_TASK MATERIAL_
********************

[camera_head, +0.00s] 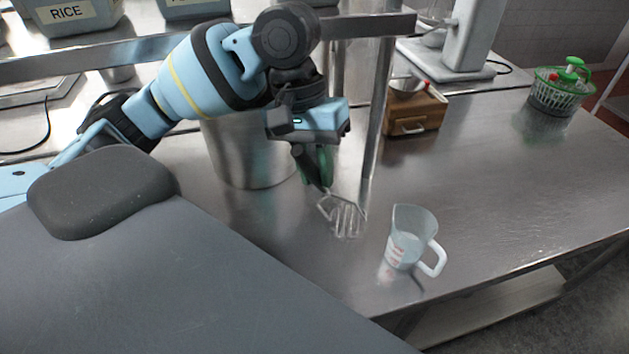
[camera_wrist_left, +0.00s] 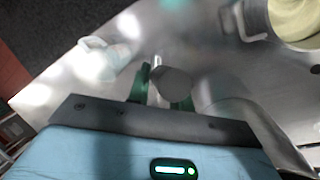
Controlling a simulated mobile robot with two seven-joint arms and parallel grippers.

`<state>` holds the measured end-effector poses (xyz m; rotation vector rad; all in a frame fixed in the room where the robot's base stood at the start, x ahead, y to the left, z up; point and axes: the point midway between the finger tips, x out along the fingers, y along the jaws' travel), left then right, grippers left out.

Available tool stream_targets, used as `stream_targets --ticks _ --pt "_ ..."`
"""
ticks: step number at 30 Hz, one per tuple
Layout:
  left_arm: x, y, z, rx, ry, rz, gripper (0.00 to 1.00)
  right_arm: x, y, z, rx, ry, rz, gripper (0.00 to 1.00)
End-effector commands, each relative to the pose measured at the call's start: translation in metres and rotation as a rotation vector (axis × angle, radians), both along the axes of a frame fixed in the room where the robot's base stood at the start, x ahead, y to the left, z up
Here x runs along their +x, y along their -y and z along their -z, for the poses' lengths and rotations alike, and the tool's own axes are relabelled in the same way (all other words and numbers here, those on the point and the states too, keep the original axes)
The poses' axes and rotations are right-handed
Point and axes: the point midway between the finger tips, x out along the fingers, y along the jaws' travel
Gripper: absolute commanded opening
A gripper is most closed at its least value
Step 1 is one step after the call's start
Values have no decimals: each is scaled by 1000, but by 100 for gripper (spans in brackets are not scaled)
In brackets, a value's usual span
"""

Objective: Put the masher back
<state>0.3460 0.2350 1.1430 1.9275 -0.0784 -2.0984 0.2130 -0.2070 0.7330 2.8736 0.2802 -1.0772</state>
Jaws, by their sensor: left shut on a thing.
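The masher (camera_head: 345,215) has a wire head that hangs at a tilt over the steel counter, left of the measuring jug. Whether its wires touch the counter, I cannot tell. My left gripper (camera_head: 316,165) is shut on the masher's handle, with its green fingers around it. In the left wrist view the dark grey handle end (camera_wrist_left: 170,86) sits between the green fingers of my left gripper (camera_wrist_left: 162,90). The wire head is not clear in that view. My right gripper is not in view.
A clear measuring jug (camera_head: 408,240) stands near the counter's front edge. A large steel pot (camera_head: 240,150) stands behind my left gripper. A shelf post (camera_head: 376,110) rises close to its right. A wooden box (camera_head: 415,112) and green salad spinner (camera_head: 556,95) stand farther right.

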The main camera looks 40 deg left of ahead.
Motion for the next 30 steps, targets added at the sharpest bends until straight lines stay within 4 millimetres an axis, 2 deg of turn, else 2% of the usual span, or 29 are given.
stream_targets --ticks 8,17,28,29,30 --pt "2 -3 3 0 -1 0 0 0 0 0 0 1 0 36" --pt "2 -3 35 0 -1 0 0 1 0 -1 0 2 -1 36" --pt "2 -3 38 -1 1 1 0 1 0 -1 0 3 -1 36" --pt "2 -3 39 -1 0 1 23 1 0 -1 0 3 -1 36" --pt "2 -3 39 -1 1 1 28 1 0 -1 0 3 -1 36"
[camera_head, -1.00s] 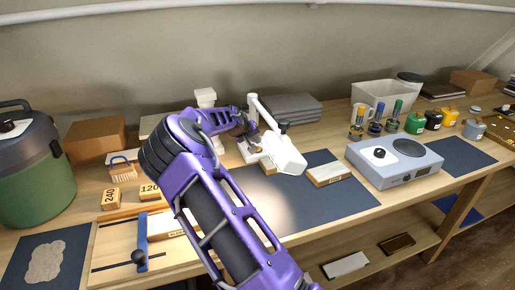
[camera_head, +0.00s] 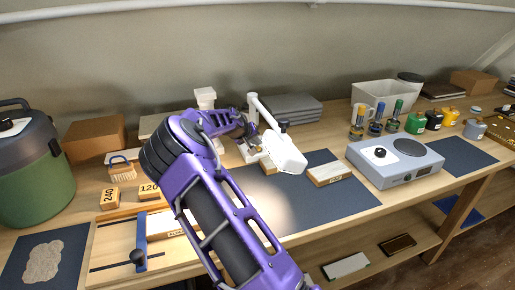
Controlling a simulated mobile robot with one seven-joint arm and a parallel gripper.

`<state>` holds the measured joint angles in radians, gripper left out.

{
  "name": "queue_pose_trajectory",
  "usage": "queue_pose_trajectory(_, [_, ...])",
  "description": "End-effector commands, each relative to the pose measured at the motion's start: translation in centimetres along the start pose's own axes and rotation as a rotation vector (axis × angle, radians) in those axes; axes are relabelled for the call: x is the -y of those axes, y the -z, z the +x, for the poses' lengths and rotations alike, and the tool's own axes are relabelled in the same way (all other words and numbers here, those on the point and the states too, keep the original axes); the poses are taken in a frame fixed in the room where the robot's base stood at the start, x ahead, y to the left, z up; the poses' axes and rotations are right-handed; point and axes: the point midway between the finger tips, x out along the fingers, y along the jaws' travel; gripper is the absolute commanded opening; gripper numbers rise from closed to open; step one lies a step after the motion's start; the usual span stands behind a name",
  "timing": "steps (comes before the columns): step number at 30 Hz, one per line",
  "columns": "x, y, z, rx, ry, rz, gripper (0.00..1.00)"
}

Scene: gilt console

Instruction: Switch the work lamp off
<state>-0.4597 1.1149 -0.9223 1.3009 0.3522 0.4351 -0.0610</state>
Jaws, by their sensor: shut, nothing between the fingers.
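The white work lamp (camera_head: 284,152) stands at the back middle of the bench, with an upright post, a jointed arm and a tilted head. A warm pool of light lies on the dark mat (camera_head: 318,205) below and in front of it. My purple arm reaches in from the front. My gripper (camera_head: 257,144) is at the lamp's base, left of the lamp head, and looks shut with nothing held. The fingertips are small and partly hidden, so I cannot tell whether they touch the lamp. No switch can be made out.
A wooden block (camera_head: 329,174) and a grey hot plate (camera_head: 395,162) stand to the right. A white stand (camera_head: 205,98) is behind my arm. A green canister (camera_head: 28,165) stands at the far left. The mat's front is clear.

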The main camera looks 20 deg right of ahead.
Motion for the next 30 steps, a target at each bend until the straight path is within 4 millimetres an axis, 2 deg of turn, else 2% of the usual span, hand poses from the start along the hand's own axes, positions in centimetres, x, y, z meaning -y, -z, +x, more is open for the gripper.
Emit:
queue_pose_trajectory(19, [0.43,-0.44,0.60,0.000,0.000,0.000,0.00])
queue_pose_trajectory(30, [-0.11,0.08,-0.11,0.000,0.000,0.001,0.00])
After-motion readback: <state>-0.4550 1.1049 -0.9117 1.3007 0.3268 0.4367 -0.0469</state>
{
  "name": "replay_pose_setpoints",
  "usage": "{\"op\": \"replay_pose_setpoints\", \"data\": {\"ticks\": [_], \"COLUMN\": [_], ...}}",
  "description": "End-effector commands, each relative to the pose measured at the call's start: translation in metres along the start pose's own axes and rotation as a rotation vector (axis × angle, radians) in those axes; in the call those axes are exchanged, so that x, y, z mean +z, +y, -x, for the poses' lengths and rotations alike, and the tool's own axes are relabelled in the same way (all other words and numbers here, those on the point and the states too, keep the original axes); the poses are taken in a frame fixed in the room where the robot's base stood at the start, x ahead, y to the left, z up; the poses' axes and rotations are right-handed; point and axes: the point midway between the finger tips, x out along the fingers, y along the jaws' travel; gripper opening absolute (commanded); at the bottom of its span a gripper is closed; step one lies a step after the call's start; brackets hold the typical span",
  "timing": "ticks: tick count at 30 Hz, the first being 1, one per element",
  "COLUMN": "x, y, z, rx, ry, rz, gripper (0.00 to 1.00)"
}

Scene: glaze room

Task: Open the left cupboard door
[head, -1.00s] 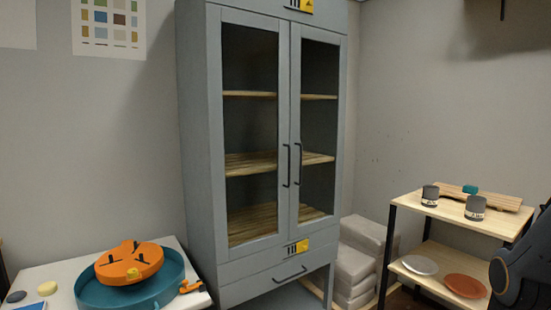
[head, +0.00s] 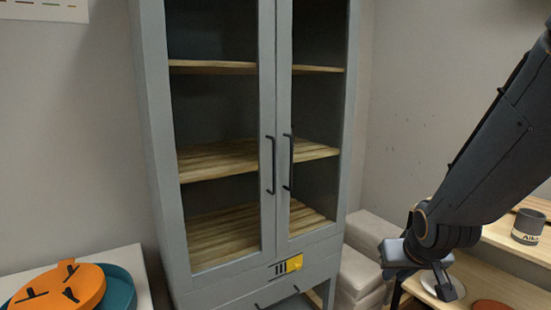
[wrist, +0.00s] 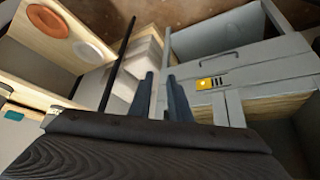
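The tall grey cupboard (head: 158,150) has two framed doors, both shut, with wooden shelves showing inside. The left door (head: 266,90) carries a dark vertical bar handle (head: 271,165) on its inner edge. The right door (head: 283,90) has a matching handle (head: 289,162) beside it. My gripper (head: 424,270) is low at the right, well away from both handles and in front of the side shelf. In the wrist view my gripper (wrist: 160,98) shows two dark fingers apart with nothing between them. The cupboard's lower front (wrist: 265,75) shows there at the right.
A shelf unit (head: 515,238) with a grey cup (head: 528,227) stands at the right; its plates show in the wrist view (wrist: 48,22). Pale stacked blocks (head: 358,275) sit beside the cupboard. A white table (head: 125,262) with an orange object (head: 62,290) is at the left.

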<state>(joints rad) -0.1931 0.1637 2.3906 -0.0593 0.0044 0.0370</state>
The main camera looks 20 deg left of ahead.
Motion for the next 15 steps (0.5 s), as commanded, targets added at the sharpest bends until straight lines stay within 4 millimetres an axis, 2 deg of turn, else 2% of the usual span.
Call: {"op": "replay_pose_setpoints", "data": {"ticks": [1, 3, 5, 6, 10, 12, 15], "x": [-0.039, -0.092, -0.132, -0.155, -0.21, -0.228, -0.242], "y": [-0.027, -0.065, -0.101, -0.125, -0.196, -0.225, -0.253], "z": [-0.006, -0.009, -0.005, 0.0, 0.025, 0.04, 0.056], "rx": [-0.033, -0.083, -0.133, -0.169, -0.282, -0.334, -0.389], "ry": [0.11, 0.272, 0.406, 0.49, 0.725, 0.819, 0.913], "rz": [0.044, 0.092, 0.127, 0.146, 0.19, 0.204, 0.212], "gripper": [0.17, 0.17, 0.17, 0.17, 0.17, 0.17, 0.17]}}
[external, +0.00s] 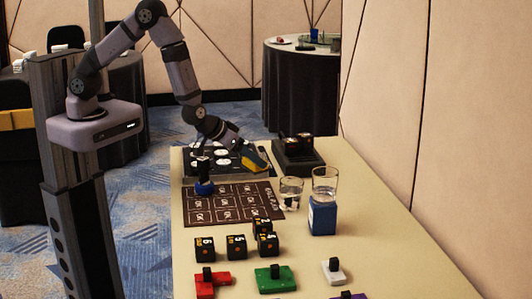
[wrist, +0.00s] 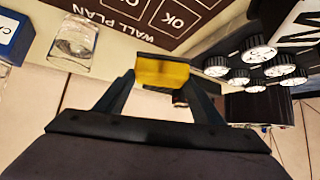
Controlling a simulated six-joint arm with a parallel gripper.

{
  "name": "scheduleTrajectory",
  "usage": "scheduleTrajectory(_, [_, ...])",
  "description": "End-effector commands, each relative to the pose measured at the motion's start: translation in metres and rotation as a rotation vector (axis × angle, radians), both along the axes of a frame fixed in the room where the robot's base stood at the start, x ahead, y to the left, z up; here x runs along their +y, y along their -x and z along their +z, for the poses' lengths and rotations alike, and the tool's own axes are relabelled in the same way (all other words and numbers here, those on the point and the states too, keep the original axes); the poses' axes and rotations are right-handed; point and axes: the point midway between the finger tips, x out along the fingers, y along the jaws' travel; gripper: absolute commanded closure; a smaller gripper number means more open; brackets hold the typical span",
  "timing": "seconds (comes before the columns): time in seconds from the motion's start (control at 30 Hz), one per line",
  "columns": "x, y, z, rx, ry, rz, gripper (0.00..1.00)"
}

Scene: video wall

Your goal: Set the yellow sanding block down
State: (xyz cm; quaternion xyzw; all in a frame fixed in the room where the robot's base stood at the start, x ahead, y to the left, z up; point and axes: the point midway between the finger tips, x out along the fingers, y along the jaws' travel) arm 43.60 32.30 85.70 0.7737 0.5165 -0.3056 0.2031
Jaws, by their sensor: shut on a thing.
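The yellow sanding block (external: 257,161) is held in my gripper (external: 248,155), above the far part of the table, beside the black panel with white discs. In the wrist view, the yellow block (wrist: 162,72) sits between the two dark fingertips (wrist: 160,84), with a dark strip along its upper edge. My gripper is shut on it. The block appears raised and tilted in the external view; its exact height over the table is hard to tell.
The panel (external: 232,170) lies left of the block and a dark box (external: 297,158) behind it. Several black number cubes (external: 236,246) are in front.

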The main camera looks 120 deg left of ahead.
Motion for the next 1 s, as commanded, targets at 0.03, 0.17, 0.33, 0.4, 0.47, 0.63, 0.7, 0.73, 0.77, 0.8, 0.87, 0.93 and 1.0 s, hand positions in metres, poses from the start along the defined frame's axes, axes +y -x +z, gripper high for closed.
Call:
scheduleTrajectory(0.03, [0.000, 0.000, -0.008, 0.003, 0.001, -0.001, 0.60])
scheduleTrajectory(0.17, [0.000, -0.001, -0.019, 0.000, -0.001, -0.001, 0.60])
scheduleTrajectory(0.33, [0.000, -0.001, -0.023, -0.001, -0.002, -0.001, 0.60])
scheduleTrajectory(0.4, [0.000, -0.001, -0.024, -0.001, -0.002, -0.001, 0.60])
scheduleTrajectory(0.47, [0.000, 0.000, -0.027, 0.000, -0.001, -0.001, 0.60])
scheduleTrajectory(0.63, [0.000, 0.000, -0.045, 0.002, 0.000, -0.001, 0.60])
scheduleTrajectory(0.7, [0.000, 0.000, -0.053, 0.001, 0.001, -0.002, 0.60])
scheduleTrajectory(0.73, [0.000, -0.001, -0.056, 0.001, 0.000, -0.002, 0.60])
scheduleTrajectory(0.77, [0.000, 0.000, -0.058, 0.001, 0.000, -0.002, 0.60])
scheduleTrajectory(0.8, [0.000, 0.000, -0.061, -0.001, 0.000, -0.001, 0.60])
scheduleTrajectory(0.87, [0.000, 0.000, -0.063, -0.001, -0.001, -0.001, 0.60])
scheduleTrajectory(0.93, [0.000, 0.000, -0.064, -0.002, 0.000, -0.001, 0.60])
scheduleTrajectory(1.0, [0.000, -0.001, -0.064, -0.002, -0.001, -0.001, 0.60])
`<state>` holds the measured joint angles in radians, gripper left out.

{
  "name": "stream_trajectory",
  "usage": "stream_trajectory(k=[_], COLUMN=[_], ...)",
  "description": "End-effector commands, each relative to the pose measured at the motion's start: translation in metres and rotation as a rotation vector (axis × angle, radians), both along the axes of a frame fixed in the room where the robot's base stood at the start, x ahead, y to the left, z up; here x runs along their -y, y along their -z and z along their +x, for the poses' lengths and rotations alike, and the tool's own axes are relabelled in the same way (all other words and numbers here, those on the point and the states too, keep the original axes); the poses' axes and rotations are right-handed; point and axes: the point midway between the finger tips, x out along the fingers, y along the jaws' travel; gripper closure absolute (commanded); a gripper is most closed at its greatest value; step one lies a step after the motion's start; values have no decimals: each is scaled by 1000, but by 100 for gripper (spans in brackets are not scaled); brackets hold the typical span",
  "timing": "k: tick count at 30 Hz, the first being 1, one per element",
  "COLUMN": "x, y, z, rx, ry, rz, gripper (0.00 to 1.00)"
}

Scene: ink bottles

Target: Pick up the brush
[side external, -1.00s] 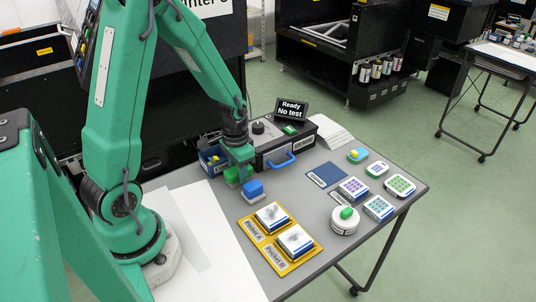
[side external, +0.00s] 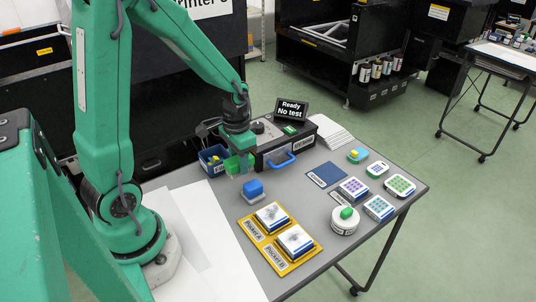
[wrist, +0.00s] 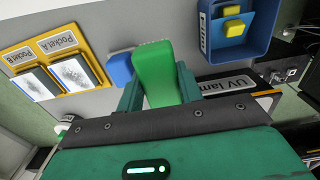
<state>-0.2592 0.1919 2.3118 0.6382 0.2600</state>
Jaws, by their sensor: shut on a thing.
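The brush shows as a green block (side external: 231,166) at the end of my arm in the side view. My gripper (side external: 240,160) is shut on it. In the wrist view the green block (wrist: 158,75) sits between the two green fingers of my gripper (wrist: 158,92), which press on its sides. In the side view it hangs a little above the grey table, between the blue bin and a blue block. Its underside is hard to make out.
A blue block (side external: 253,189) stands just in front. A blue bin (side external: 213,161) with yellow pieces is to the left, and the black UV lamp box (side external: 285,149) behind right. The yellow pocket tray (side external: 284,263) lies nearer the front.

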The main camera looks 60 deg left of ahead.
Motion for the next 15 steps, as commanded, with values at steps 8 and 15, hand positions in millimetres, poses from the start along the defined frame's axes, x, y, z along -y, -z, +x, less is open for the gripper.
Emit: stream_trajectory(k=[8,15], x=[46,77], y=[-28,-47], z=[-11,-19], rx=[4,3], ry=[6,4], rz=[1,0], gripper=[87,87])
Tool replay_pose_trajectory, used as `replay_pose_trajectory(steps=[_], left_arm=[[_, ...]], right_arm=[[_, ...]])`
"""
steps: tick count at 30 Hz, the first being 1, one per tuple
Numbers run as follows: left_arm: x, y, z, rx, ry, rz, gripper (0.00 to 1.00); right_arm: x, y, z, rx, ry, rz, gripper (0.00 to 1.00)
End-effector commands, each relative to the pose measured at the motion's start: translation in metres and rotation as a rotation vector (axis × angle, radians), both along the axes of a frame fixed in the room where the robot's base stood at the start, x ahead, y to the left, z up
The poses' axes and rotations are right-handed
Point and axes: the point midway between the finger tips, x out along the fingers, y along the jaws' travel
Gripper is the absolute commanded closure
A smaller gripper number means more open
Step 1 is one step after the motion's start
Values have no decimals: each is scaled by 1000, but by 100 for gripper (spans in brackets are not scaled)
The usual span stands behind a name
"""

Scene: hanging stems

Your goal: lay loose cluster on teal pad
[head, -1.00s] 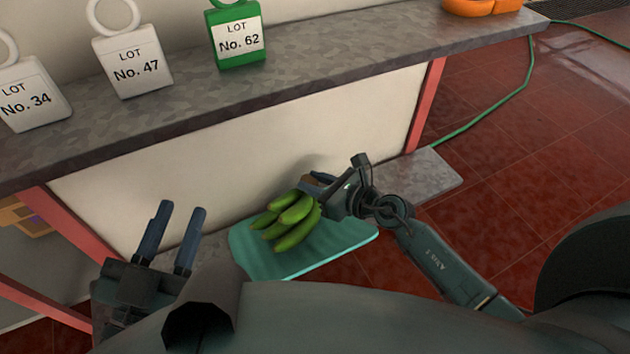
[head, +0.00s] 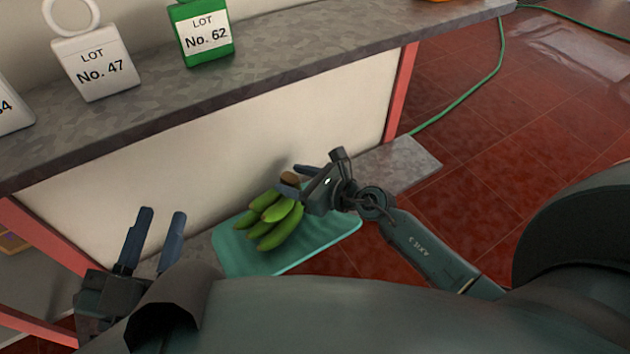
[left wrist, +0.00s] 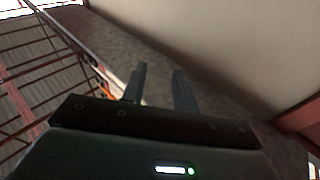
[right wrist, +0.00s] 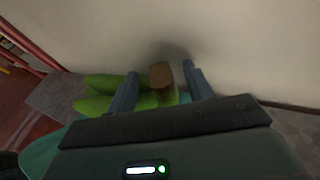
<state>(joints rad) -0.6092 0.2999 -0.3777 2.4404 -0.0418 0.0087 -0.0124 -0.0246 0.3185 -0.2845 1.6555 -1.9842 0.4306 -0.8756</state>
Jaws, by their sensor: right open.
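The green banana cluster (head: 275,219) lies on the teal pad (head: 308,246), with its brown cut stem (head: 289,179) toward the wall panel. My right gripper (head: 297,180) is open, with one finger on each side of the stem. In the right wrist view the stem (right wrist: 161,77) stands between the spread fingers (right wrist: 159,72), with gaps showing on both sides. Green fruit (right wrist: 112,92) shows behind and below the fingers there. My left gripper (head: 162,213) is open and empty, left of the pad; its spread fingers also show in the left wrist view (left wrist: 159,71).
A grey shelf (head: 270,68) runs above the pad and carries a white tag block marked No. 47 (head: 95,72) and a green one marked No. 62 (head: 205,38). A pale panel (head: 230,145) stands behind the pad. Red tiled floor (head: 480,130) lies open to the right.

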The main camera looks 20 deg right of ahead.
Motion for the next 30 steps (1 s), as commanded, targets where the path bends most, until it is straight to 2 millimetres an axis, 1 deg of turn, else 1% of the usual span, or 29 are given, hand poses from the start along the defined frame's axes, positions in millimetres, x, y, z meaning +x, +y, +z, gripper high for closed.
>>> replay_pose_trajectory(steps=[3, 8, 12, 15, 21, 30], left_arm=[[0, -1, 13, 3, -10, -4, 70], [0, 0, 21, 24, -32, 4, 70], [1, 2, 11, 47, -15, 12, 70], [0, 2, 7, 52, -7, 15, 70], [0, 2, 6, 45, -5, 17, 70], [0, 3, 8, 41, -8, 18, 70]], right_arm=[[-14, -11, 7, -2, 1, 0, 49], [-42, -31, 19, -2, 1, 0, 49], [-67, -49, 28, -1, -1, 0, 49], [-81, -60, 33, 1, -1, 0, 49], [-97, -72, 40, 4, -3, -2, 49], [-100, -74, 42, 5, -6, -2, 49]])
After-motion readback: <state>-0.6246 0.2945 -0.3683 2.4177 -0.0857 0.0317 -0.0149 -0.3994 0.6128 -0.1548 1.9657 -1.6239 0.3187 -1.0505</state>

********************

_STATED GOAL_
Copy out all lines where the word "smaller" appears.

_RESULT OF THE EXERCISE_
  "description": "End-effector commands, each relative to the pose measured at the motion's start: translation in metres and rotation as a rotation vector (axis × angle, radians), both along the axes of a frame fixed in the room where the robot's base stood at the start, x ahead, y to the left, z up; here x runs along their +y, y along their -x and z along their +z, for the poses' lengths and rotations alike, and the tool's own axes are relabelled in the same way (all other words and numbers here, those on the point and the states too, keep the original axes); the poses' axes and rotations are right-handed; point and axes: the point midway between the finger tips, x out along the fingers, y along the jaws' travel; gripper: absolute commanded closure; a smaller gripper number means more open; brackets hold the typical span",
A smaller gripper number means more open

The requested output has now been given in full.